I'm stuck with this counting problem: I have an expression: $T = (N!) \times (N!) / D$ where, $D \in [1 - N!]$, i.e. $D$ takes all values from $1$ to $N!$ and I'm to count the number of points where $T$ comes out to be a whole number (a positive integer).

For example, for $N=3$: $$ D \in \{1, 2, 3, 4, 5, 6\} $$ and $T$ comes out to be a whole number for $D \in \{1, 2, 3, 4, 6\}$, i.e. for 5 values.

I'd like to develop an efficient algorithm to count, since $N$ can be a large number.

I believe in the numerator we have the possible factors broken up as $N!$ 's and we have to start making products up till $N!$ from them and count all the distinct ones. That seems about one way to do it. Please help me unwrap it or provide any hints/pointers in the right directions to do it as efficiently as possible as $N$ here happens to be a huge value.
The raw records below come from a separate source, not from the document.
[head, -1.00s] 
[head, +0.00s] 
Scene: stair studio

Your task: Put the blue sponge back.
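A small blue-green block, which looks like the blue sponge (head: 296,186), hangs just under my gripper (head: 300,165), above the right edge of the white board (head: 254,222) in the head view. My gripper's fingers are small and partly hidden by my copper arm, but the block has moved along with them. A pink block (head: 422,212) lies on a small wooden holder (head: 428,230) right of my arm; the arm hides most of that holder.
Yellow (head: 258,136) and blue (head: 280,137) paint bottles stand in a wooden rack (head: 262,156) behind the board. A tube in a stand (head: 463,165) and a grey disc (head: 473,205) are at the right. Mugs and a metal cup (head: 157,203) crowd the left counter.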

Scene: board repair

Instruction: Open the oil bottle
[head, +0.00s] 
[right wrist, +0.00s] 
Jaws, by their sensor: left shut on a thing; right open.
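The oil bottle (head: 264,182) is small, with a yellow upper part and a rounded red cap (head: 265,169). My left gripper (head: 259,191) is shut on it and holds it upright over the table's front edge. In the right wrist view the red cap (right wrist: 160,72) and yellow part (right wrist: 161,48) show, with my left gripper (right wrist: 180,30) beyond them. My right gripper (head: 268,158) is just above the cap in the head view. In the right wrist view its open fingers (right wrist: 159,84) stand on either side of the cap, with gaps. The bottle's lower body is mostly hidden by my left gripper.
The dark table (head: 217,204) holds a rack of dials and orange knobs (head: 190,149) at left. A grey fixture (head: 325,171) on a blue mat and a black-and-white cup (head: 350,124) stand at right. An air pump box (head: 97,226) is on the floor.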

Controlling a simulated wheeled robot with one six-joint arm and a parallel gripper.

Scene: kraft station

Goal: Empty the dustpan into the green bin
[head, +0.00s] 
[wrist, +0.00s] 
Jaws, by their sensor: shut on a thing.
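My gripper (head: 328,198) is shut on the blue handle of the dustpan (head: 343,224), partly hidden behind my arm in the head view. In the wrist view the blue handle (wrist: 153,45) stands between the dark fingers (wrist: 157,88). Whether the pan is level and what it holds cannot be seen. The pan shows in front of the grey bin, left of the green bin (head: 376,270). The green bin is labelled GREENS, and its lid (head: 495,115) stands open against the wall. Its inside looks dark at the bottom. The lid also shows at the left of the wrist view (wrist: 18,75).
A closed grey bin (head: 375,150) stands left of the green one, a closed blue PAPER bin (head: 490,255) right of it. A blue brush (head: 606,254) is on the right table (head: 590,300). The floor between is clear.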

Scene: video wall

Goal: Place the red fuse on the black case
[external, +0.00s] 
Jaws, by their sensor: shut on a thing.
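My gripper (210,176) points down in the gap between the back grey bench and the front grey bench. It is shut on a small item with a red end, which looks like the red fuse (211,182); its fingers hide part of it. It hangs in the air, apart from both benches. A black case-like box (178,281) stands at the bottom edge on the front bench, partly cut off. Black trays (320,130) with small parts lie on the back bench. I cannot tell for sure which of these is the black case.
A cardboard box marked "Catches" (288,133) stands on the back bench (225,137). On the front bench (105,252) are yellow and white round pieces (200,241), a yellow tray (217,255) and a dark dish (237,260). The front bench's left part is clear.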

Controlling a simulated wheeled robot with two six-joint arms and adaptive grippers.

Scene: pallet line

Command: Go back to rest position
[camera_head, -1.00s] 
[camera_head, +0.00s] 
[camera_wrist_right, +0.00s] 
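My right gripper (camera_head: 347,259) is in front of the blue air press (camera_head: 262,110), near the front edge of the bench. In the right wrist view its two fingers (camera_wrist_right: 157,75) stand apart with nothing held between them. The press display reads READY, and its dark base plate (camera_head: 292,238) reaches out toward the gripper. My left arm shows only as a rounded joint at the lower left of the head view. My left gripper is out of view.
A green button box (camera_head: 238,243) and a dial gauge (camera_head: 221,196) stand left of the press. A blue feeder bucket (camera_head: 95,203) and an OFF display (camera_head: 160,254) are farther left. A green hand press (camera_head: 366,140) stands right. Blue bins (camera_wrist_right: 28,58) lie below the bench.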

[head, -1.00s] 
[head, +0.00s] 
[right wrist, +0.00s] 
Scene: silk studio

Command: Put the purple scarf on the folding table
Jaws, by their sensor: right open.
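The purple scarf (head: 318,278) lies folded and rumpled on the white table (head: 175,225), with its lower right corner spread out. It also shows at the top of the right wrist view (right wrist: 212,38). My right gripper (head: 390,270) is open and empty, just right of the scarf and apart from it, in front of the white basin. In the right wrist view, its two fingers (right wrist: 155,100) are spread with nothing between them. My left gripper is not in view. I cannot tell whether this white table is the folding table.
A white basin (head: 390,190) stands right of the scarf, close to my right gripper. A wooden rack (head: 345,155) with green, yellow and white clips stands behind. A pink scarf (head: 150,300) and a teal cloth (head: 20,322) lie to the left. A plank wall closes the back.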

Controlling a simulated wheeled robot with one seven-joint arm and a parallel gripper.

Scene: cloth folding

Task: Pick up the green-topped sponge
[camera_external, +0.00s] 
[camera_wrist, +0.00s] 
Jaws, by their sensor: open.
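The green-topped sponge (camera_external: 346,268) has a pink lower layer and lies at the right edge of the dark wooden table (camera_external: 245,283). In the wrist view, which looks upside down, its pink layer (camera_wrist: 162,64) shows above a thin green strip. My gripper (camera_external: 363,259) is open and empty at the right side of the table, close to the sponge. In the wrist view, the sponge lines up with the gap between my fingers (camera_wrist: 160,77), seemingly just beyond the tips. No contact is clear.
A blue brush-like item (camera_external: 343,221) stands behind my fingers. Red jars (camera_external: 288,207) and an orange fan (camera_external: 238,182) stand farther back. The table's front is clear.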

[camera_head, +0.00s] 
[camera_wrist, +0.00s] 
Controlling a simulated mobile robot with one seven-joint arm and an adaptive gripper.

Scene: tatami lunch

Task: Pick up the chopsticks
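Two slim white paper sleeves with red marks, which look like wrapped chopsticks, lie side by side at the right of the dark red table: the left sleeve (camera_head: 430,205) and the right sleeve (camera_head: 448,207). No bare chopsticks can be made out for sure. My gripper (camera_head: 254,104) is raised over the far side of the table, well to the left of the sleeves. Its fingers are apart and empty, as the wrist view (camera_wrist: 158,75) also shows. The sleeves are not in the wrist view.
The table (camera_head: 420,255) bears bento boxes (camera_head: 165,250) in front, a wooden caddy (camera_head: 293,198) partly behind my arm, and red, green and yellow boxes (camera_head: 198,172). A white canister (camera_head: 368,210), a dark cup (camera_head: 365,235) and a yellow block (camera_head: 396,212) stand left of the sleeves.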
  • $\begingroup$ is N ∈ N ? lol. $\endgroup$
    – L7ColWinters
    Jan 26, 2012 at 17:52
  • $\begingroup$ How huge is "a huge value?" $\endgroup$ Jan 26, 2012 at 18:32
  • $\begingroup$ 1 <= N <= 10^6 (1 million) and I'm interested in count%10^6 i.e. count in the multiples of 1 million. $\endgroup$
    – srbh.kmr
    Jan 26, 2012 at 18:45
  • 1
    $\begingroup$ This should be on math.SE, rather than SO - it relates to mathematics, rather than programming. $\endgroup$
    – Iterator
    Jan 26, 2012 at 22:10
  • $\begingroup$ Sorry I'm new to SO so excuse me for posting it in some wrong section. I'll keep that in mind the next time. $\endgroup$
    – srbh.kmr
    Jan 27, 2012 at 11:45

4 Answers 4


This is quite approachable with the technique you suggest and the size of N suggested.

Let us note that this problem is virtually the same as counting all positive numbers which divide N!N! -- just add one and divide the answer by two. (The square root of N!N! is N!. For each number p less than the square root of N!N! that divide N!N! there is precisely one number q above the square root of N!N! that divides N!N!. This should be clear because pq=N!N!. The only divisor without a different match is N! itself, so we need to count it twice before dividing by two -- hence the plus one).

As for generating the number of prime factors in N!, that's also relatively easy with computers for numbers up to a million. Blitz through the numbers one through a million. For each number, do trial division (dividing that number whenever you can) until you've reached 1. Add 'two' to the count for the primes (and they will be primes) you find -- you're adding two because you've got N! twice (N!N!).

The result of this is a prime factorization of N!N!. Note that this wasn't so bad because you only had to do at most 1000 trial divisions per number (actually far less), and a thousand trial divisions for a million numbers is a billion trials. That's not fast, but it's not too slow for modern processors. (If you're writing this in C/C++/C# it'll be fast enough.)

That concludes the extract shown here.